┌────────

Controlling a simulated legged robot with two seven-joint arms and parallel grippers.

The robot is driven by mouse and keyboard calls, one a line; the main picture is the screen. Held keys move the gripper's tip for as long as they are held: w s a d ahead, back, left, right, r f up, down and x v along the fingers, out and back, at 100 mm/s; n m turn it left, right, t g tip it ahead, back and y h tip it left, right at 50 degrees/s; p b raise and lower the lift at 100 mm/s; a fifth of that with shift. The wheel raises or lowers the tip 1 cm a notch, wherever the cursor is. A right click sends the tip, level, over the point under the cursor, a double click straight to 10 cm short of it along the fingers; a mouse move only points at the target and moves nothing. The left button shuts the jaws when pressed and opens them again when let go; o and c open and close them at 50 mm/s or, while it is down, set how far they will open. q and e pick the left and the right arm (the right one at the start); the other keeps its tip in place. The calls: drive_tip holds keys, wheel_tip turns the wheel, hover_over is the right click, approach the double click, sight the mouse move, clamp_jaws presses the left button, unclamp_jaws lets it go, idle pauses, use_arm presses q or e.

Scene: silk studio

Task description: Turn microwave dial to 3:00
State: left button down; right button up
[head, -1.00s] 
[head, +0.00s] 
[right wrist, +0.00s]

└────────

Give the lines exactly as they stand, from the line with "Task description: Turn microwave dial to 3:00" through the end of the material.

Task description: Turn microwave dial to 3:00
State: left button down; right button up
[head, -1.00s] 
[head, +0.00s] 
[right wrist, +0.00s]

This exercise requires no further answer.